En cuanto a los jueces, muchas veces tienen que abstenerse de condenar a acusados sobre los que pesan pruebas obtenidas ilegalmente, o cuyas garantías procesales no fueron respetadas durante la instrucción o el juicio. Semejante suerte de los malvados suele producir indignación en la gente de bien, que estima que las leyes están hechas para beneficio de asaltantes, violadores, narcotraficantes, pedófilos y homicidas, entre otros, aunque no para evasores fiscales o conductores cargados de orujo de garrafa. Luego veremos si tienen razón esa buenas personas que piensan tan mal.

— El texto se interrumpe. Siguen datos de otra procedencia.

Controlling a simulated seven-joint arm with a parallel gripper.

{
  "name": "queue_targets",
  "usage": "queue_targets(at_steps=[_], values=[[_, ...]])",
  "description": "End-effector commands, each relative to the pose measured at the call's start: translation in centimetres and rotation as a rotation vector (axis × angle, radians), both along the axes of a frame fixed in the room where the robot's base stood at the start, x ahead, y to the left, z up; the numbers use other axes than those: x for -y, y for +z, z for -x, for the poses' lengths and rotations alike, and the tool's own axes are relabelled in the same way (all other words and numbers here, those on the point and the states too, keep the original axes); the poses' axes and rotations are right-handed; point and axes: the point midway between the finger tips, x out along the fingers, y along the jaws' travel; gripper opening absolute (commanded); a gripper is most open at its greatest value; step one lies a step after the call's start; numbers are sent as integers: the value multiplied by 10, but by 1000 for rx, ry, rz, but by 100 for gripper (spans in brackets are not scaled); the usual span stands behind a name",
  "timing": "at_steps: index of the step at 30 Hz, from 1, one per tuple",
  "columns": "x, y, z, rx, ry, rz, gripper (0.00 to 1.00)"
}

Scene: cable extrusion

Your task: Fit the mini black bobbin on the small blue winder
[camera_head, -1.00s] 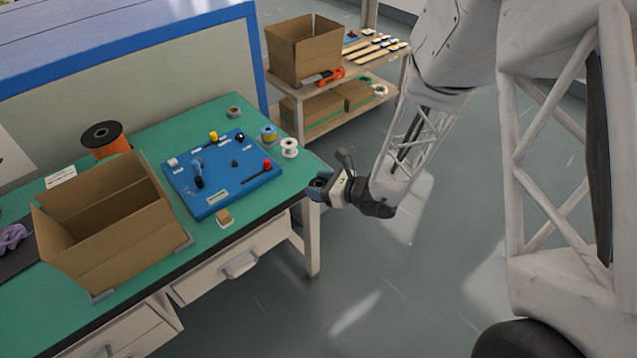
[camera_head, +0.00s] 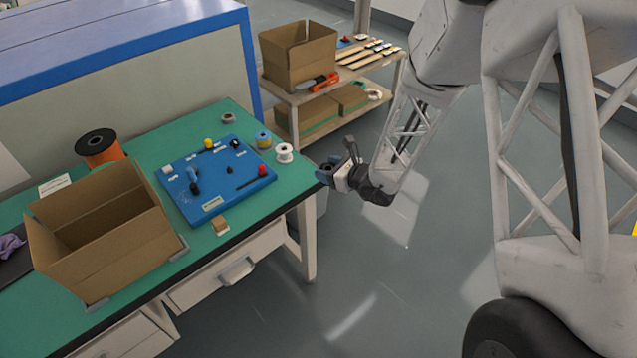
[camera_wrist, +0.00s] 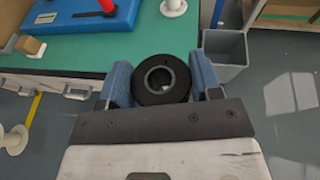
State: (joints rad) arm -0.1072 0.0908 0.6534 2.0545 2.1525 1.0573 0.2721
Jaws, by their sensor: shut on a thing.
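My gripper (camera_wrist: 161,85) is shut on the mini black bobbin (camera_wrist: 150,92), a black ring with a hollow grey core, held between two blue fingers in the wrist view. In the head view my gripper (camera_head: 326,173) is just off the right edge of the green table, and the bobbin there is small and hard to make out. The blue winder board (camera_head: 216,207) lies flat on the table to the left of my gripper. It carries a black post with a crank, a yellow knob, a red-handled lever and small labels. A corner of the board (camera_wrist: 70,22) shows in the wrist view.
An open cardboard box (camera_head: 100,262) stands left of the board. An orange and black spool (camera_head: 98,148) is behind it. A white spool (camera_head: 284,153) and a yellow-blue spool (camera_head: 264,140) stand right of the board. A grey bin (camera_wrist: 226,55) is on the floor beside the table.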

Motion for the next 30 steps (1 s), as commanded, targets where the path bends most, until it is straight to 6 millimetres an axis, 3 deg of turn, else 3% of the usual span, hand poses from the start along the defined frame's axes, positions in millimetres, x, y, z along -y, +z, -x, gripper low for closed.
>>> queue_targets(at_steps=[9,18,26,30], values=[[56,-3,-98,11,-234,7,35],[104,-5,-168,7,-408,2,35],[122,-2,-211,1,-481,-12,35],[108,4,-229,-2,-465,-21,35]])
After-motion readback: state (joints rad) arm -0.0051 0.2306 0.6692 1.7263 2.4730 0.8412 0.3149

Si usted es persona muy honrada y sumamente respetuosa con las normas legales, pensará que no le acecha más riesgo que el de ser atacado por alguno de esos asociales que, para colmo, puede acabar librándose del castigo gracias a aquellas zarandajas legales. Pero si ése es su parecer, querido amigo, usted se equivoca grandemente. Digo más, usted padece esa forma de infantilismo propio de adultos que proyectan sobre el Estado los mágicos poderes que el niño atribuye a los papás antes de llegar a convertirse en un adulto moralmente maduro. Del mismo modo que el niño ve en el papá -o veía, tal vez hasta eso está cambiando- un ser sabio y poderoso al que nada se le escapa y cuyas órdenes son incuestionable ley que vela por los más débiles, hay mayores que piensan que el Estado es infalible y que la palabra de sus instituciones es palabra de Dios. Así, si un policía detiene ha de ser porque ha dado con un indudable culpable, y si un juez condena es porque está fuera de discusión la culpabilidad del acusado. Pero los adultos maduros y equilibrados sabemos que en toda actuación humana cabe el error y que, hasta con el mayor cuidado, cualquiera puede pifiarla.

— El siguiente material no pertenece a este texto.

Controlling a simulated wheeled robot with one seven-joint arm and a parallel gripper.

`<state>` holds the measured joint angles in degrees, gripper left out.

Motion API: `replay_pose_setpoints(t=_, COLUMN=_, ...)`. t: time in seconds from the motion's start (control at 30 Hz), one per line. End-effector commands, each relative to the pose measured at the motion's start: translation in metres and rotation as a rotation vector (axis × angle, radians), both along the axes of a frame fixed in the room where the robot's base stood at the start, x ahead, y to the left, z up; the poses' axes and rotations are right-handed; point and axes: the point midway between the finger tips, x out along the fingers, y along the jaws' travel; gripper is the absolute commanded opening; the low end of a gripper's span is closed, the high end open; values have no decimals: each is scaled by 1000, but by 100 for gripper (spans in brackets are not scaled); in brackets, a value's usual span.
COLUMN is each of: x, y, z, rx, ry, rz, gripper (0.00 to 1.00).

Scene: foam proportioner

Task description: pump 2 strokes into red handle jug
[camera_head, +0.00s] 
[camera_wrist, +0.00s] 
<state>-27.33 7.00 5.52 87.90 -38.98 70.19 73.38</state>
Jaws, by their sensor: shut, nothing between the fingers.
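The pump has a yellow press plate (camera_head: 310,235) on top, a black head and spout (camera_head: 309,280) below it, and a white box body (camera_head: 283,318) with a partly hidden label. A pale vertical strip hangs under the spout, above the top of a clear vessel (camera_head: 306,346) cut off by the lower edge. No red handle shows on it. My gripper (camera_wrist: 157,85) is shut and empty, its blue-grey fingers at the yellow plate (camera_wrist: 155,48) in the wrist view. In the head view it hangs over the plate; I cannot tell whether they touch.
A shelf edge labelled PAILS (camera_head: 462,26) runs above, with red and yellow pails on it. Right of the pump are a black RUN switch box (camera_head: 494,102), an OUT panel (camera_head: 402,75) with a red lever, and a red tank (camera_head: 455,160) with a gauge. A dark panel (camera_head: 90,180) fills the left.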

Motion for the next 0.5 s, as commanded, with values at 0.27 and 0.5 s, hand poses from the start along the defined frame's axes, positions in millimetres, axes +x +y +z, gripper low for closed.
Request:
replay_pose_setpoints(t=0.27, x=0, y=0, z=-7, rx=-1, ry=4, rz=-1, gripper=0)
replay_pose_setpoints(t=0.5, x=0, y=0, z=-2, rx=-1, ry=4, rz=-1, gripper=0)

Si usted es de los que a menudo se cabrean al pensar cuántos culpables andan tan campantes por la calle sin que nadie los moleste o beneficiándose de aquellas garantías procesales que tanto le inquietan, le aconsejo que medite también un poco sobre cuántos inocentes serán condenados y estarán pagando pena por lo que en realidad no hicieron. Más aún, si usted es del sector de los buenos, de los que no delinquen ni con el pensamiento, dígame concretamente y con sinceridad qué le preocupa más, si que le absuelvan de algún delito que sí cometió o que le condenen por el que no es suyo. Yo, en su lugar, estaría más preocupado por lo segundo. Usted sabe que a veces se dan casualidades terribles: un tremendo parecido entre dos personas, un testigo miope, el azar de que usted también andaba por allí cuando todo sucedió, que calza el mismo número y llevaba un modelo igual de zapato, que la matrícula de su coche es casi idéntica, que, incluso, la muerta había sido en tiempos novia suya y habían roto de muy mala manera. Qué sé yo. Y alguna tele dándole caña, claro. También sabe usted que, a veces y en algunos países, cuando a los policías no se los ata corto falsean pruebas y amañan testimonios. Hay muchas películas sobre eso. Así que dése usted cuenta de que es sumamente terrible y no es del todo improbable que un día le carguen a usted -o a un hijo suyo, por ejemplo- con el muerto de otro. Más le digo: es tanto más probable que esa desgracia le ocurra cuanto menores sean aquellas garantías procesales que, según tanto dice usted en el bar a todas horas, sólo sirven para que los ladrones y asesinos se vayan de rositas. Fíjese, le voy a poner algunos ejemplos.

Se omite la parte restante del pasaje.